If you're stuck with the existing structure, can you add a column? Specifically, can you add a persisted computed column to hold the value of the foreign key? If so, you'll isolate the calculation of your value to when the row is written and save yourself from having to calculate it over the whole table every time the tables are joined. If not, then you'll save yourself some work in the future by using the approach pietlinden suggested. The work you save will be when the values to isolate goes above 999, when you'll have to switch to finding the position of the delimiter anyway.
The best way is to fix the table structure, but I understand if you're stuck with it.
March 22, 2017 at 3:31 am
This was removed by the editor as SPAM
March 22, 2017 at 4:51 am
CREATE TABLE #items ---- Build test tables, credit to the great Jeff Moden for this bit.
(
ItemID INT IDENTITY(101,1)
,Title VARCHAR(6)
)
ALTER TABLE #items
ADD CONSTRAINT PK_ItemID PRIMARY KEY CLUSTERED (ItemID) WITH FILLFACTOR = 90
GO
INSERT INTO #items
SELECT TOP 100 -- Create 100 unique items
Title = CHAR(ABS(CHECKSUM(NEWID())) % (ASCII('Z')-ASCII('A')+1) +ASCII('A'))
+ CHAR(ABS(CHECKSUM(NEWID())) % (ASCII('Z')-ASCII('A')+1) +ASCII('A'))
+ CHAR(ABS(CHECKSUM(NEWID())) % (ASCII('Z')-ASCII('A')+1) +ASCII('A'))
+ CHAR(ABS(CHECKSUM(NEWID())) % (ASCII('Z')-ASCII('A')+1) +ASCII('A'))
+ CHAR(ABS(CHECKSUM(NEWID())) % (ASCII('Z')-ASCII('A')+1) +ASCII('A'))
+ CHAR(ABS(CHECKSUM(NEWID())) % (ASCII('Z')-ASCII('A')+1) +ASCII('A'))
FROM sys.all_columns ac1
CROSS JOIN sys.all_columns ac2
GO
CREATE TABLE #sales
(
SaleID INT IDENTITY(1,1)
,Reference VARCHAR(20)
,Title VARCHAR(40)
)
ALTER TABLE #sales
ADD CONSTRAINT PK_SaleID PRIMARY KEY CLUSTERED (SaleID) WITH FILLFACTOR = 90
GO
INSERT INTO #sales
SELECT ---- Add 10000 sales for each item, 1000000 rows in total
CAST(i.itemID AS VARCHAR(6)) + '-' + CHAR(ABS(CHECKSUM(NEWID())) % (ASCII('Z')-ASCII('A')+1) +ASCII('A'))
+ CHAR(ABS(CHECKSUM(NEWID())) % (ASCII('Z')-ASCII('A')+1) +ASCII('A'))
+ CHAR(ABS(CHECKSUM(NEWID())) % (ASCII('Z')-ASCII('A')+1) +ASCII('A')) AS Reference
,i.Title
FROM #Items i
GO 10000
/*
The actual query starts here
*/
SELECT
i.ItemID
,i.Title
,der.CleanReference
,der.Reference
,der.Title
,der.SaleID
FROM #Items i
JOIN (
SELECT
CAST(LEFT(s.Reference,CHARINDEX('-',s.Reference)-1) AS INT) AS CleanReference
,s.Reference
,s.Title
,s.SaleID
FROM #Sales s
) der ON der.CleanReference = i.ItemID
DROP TABLE
#Items
,#sales
Does this do what you want?

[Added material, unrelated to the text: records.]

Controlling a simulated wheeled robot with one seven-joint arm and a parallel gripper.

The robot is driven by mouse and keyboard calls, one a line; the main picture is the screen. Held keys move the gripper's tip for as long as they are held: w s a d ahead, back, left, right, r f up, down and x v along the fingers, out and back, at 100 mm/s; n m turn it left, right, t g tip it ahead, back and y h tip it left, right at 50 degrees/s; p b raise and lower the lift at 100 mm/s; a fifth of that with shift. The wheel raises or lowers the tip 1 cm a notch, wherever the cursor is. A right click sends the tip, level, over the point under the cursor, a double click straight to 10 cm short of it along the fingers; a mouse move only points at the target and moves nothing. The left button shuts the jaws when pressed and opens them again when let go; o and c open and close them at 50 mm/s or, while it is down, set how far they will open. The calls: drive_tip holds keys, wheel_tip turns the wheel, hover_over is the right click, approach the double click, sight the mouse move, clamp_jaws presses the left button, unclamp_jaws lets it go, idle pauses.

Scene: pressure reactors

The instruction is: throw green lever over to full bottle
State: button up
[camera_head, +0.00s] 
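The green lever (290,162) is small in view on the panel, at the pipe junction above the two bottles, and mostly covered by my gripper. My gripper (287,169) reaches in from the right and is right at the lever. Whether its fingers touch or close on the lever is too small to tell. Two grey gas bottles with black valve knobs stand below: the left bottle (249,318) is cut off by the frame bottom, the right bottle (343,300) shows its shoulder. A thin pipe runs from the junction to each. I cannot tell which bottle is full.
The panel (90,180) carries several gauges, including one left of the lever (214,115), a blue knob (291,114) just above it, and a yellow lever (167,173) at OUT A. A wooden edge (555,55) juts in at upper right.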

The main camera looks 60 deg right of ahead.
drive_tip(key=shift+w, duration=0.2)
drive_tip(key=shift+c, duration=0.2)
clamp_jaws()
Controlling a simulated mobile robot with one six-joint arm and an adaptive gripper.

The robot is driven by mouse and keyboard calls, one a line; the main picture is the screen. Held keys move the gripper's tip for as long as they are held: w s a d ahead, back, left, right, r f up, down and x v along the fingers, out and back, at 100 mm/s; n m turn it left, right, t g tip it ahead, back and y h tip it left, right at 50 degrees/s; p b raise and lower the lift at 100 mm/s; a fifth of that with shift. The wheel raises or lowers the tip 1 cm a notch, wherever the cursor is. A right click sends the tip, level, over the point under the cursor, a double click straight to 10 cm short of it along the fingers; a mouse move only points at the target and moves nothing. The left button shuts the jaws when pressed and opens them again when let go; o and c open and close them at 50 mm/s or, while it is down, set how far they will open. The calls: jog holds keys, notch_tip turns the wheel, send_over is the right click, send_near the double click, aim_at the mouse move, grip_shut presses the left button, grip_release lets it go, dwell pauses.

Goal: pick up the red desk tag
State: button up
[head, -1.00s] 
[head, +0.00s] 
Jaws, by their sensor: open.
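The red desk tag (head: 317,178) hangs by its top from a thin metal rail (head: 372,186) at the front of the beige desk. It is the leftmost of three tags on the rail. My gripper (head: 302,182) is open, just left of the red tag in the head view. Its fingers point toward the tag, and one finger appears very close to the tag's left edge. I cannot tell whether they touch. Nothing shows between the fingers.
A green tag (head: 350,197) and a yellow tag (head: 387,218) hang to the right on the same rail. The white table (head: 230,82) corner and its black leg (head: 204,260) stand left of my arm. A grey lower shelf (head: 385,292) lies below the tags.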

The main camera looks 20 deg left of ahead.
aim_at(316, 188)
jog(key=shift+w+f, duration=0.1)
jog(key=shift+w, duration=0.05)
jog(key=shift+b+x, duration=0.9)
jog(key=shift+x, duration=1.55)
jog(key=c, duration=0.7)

I can't help thinking it's too obvious and there's a glaring flaw though, The whole thing runs in about 22 seconds when the tables are built each time and in about 10 seconds when the tables aren't dropped. That's on a crappy test box so on something with a bit of oomph it might be pretty quick.
--- Edited to make the data more realistic
How to post a question to get the most help http://www.sqlservercentral.com/articles/Best+Practices/61537
March 22, 2017 at 6:25 am
SELECT *
FROM Items i
INNER JOIN Sales s
ON s.Reference LIKE CAST(i.ItemID AS VARCHAR(50)) + '-%'
-- Retains SARGability of s.Reference
For fast, accurate and documented assistance in answering your questions, please read this article.
Understanding and using APPLY, (I) and (II) Paul White
Hidden RBAR: Triangular Joins / The "Numbers" or "Tally" Table: What it is and how it replaces a loop Jeff Moden
March 22, 2017 at 6:53 am
ChrisM@Work - Wednesday, March 22, 2017 6:25 AMSELECT *
FROM Items i
INNER JOIN Sales s
ON s.Reference LIKE CAST(i.ItemID AS VARCHAR(50)) + '-%'
-- Retains SARGability of s.Reference
I'm not sure what the advantages of that are Chris, I was under the impression that functions in JOINs was to be avoided. It's considerably slower than my version on my laptop against the same million row tables.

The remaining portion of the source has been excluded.